Short exercise: Isolate every line in the data with the string "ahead" and copy it.

[A run of records]
= = = =

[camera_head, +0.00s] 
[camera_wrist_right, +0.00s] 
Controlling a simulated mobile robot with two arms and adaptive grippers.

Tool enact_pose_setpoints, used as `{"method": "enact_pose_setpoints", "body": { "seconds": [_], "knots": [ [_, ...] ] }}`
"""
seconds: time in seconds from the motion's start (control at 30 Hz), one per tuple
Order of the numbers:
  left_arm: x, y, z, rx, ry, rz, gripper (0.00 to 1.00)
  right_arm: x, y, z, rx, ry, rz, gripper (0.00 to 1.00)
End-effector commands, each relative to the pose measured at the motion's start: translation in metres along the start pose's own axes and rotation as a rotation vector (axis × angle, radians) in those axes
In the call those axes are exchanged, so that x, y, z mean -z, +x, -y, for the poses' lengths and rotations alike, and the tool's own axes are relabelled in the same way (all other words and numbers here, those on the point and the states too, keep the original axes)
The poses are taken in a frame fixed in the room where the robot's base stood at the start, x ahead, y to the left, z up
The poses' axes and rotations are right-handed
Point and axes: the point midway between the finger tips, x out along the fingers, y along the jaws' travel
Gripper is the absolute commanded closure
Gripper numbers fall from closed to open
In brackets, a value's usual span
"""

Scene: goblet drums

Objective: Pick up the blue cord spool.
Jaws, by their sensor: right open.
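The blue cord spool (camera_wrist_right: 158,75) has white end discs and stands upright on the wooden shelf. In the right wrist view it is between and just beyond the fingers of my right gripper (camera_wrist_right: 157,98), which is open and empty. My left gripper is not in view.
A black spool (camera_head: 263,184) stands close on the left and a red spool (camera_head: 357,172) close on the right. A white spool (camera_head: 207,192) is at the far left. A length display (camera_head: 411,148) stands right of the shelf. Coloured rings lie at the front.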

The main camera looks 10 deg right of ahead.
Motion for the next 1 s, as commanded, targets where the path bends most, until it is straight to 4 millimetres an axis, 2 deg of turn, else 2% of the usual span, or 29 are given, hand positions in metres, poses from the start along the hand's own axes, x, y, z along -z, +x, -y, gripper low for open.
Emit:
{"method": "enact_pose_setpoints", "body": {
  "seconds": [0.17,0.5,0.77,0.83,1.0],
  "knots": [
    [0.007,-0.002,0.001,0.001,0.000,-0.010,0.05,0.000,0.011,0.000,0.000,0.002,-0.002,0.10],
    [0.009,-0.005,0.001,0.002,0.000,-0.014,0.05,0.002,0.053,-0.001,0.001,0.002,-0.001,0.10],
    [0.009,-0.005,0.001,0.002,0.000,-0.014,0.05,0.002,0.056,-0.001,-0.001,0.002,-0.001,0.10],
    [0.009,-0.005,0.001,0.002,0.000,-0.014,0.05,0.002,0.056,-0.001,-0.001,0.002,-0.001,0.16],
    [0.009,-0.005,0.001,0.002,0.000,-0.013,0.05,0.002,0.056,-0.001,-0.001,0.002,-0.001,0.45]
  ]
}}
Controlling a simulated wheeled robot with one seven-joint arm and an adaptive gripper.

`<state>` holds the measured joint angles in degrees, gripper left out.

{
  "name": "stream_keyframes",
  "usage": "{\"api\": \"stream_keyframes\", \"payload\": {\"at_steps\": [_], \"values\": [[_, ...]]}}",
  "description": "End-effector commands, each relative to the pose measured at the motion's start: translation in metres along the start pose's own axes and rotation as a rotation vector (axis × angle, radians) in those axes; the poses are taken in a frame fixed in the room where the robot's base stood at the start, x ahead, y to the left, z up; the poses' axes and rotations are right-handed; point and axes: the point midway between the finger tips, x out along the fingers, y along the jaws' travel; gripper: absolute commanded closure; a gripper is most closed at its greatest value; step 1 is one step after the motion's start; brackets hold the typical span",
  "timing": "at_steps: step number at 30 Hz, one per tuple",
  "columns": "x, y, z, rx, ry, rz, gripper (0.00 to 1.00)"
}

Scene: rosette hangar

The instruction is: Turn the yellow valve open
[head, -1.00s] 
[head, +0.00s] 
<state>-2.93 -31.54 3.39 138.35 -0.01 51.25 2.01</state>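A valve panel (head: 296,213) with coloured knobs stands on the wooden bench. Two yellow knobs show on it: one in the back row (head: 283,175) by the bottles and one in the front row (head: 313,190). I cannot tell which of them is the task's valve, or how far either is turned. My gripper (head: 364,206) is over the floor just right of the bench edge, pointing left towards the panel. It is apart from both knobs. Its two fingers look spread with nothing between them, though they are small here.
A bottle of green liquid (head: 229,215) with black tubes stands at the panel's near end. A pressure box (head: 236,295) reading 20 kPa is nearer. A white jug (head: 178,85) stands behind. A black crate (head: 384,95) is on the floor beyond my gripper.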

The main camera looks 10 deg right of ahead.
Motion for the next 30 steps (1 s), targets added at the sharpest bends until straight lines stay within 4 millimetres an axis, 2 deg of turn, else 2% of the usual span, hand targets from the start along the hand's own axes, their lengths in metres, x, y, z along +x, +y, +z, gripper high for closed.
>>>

= = = =

Task response:
The poses are taken in a frame fixed in the room where the robot's base stood at the start, x ahead, y to the left, z up
The main camera looks 10 deg right of ahead.
  "description": "End-effector commands, each relative to the pose measured at the motion's start: translation in metres along the start pose's own axes and rotation as a rotation vector (axis × angle, radians) in those axes; the poses are taken in a frame fixed in the room where the robot's base stood at the start, x ahead, y to the left, z up; the poses' axes and rotations are right-handed; point and axes: the point midway between the finger tips, x out along the fingers, y along the jaws' travel; gripper: absolute commanded closure; a gripper is most closed at its greatest value; step 1 is one step after the motion's start; brackets hold the typical span",
The main camera looks 10 deg right of ahead.

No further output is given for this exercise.